Simpelnya NPHD harus ada terlebih dahulu, baru menyusun RKA dan lanjut ke DPA, hal ini yang membuat NPHD penting, permasalahnnya NPHD yang tidak rinci akan membuat disharmoni dan tidak sinkron antara hak dan kewajiban dengan proses pelaksanaan pengadaannya.
Ketika Belanja Hibah dilakukan dalam bentuk Pelatihan saja misalnya, maka ada beberapa skenario :
- Perangkat Daerah pemberi hibah melaksanakan pemilihan penyedia dan berkontrak dengan penyedia event organizer dan tenaga ahli yang menjadi narasumber, penerima hibah sebagai penerima manfaat cukup hadir saja sebagai peserta.
- Penerima Hibah yang merupakan Organisasi non-Pemerintah menyelenggarakan pelaksanaan pelatihan dan melaporkan pertanggung-jawaban pengeluaran Belanja Hibah kepada Perangkat Daerah.
- Penerima Hibah yang merupakan Organisasi Pemerintah menyelenggarakan pelaksanaan pelatihan dan melaporkan pertanggung-jawaban pengeluaran Belanja Hibah yang dilaksanakan dengan pencatatan dan pengelolaan keuangan daerah dan dilaksanakan dengan merujuk kepada Perpres Pengadaan Barang/Jasa Pemerintah kepada Perangkat Daerah pemberi Hibah.
Belanja Hibah untuk skenario diatas berbeda dalam bentuk pertanggung-jawaban keuangan. Pada skenario pertama Perangkat Daerah melaksanakan pemilihan penyedia dan berkontrak dengan mengacu pada Perpres Pengadaan Barang/Jasa Pemerintah, sedangkan pada skenario kedua Penerima Hibah yang menyelenggarakannya dan tidak wajib menggunakan skema Pengadaan Barang/Jasa Pemerintah karena bukan organisasi Pemerintah, pada skenario ketiga Penerima Hibah tetap menggunakan Perpres Pengadaan Barang/Jasa.

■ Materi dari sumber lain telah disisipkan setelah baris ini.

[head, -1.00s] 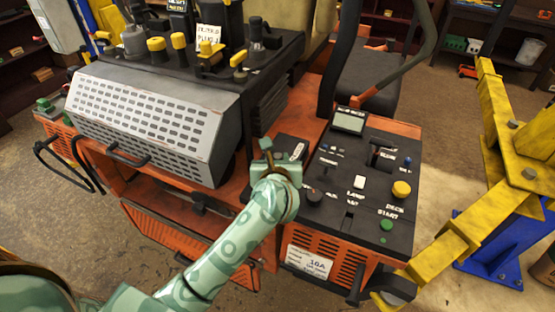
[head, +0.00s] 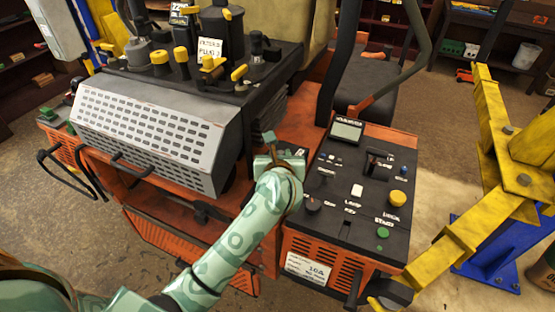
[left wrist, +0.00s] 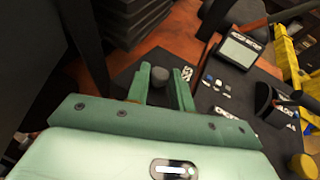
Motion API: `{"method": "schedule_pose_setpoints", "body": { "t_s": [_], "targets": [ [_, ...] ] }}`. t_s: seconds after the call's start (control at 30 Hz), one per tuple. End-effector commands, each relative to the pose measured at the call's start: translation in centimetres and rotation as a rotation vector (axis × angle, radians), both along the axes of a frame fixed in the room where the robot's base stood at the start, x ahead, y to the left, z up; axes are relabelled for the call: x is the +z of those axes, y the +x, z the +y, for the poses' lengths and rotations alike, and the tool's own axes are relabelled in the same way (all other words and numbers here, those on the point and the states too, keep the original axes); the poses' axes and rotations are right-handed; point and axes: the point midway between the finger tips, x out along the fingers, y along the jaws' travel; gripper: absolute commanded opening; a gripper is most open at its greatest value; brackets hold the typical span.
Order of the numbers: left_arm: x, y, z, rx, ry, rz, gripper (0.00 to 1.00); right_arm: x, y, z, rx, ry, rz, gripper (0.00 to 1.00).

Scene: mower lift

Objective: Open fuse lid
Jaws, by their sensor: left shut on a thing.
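The fuse lid (head: 293,155) is a small dark box top on the orange deck, left of the black control panel, partly hidden by my left arm in the head view. In the left wrist view, a grey round knob (left wrist: 160,76) stands between the green fingers of my left gripper (left wrist: 162,88), on a dark surface (left wrist: 124,78) with a white label beside it. My left gripper also shows in the head view (head: 269,147), at the lid. It is shut on the knob. Whether the lid is raised I cannot tell. My right gripper is not in view.
The control panel (head: 340,205) with a screen, levers and coloured buttons lies just right of the lid. A grey perforated cover (head: 150,125) and an engine block with yellow caps stand left. A yellow lift arm (head: 500,180) stands at the far right.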

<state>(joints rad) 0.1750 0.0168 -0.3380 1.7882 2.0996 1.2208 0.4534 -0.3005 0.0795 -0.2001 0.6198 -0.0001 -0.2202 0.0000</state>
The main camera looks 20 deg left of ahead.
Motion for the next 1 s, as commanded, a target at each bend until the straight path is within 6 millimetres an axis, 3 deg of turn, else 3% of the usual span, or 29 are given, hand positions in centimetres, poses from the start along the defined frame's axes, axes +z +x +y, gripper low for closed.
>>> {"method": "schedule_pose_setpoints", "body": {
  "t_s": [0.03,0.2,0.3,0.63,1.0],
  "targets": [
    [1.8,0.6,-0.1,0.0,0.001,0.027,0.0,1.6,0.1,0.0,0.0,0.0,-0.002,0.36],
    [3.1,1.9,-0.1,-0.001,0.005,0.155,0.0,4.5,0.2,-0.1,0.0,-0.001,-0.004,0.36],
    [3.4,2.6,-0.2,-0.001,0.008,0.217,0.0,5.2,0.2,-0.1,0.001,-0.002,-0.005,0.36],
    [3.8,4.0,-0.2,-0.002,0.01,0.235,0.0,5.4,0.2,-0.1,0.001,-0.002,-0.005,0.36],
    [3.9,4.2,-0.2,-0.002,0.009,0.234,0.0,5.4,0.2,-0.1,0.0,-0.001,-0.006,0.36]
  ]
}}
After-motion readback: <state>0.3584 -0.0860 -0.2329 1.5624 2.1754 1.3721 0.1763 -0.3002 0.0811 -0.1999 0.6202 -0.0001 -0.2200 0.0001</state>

Hal ini merupakan bentuk pelaksanaan dari lingkup Perpres 12/2021, sehingga bila Belanja Hibah diberikan kepada sesama Pemerintah, maka Organisasi Pemerintah yang menerima hibah akan mencatatkan sebagai pendapatan hibah, pemberi hibah akan mencatat sebagai belanja hibah. Bentuk pelaksanaannya sangat bergantung pada NPHD nya, apabila Belanja Hibah dari Pemda Pendonor disalurkan sebagai Pendapatan Hibah pada Pemda Penerima Donasi, maka bentuk perolehannya yang diatur dalam NPHD.
- Kalau berbentuk Kas uang, maka jelas nanti di DPA penerima perlu disesuaikan peruntukan belanjanya, dapat berupa Belanja Barang/Jasa atau Belanja Modal.
- Kalau berbentuk Barang/Jasa, maka dicatatkan saja sebagai pendapatan dan dicatat sebagai aset.
Bila tidak ada NPHD, menentukan hal seperti siapa yang melakukan pengadaan dan bagaimana pertanggung-jawabannya akan menjadi kebingungan.
Demikian.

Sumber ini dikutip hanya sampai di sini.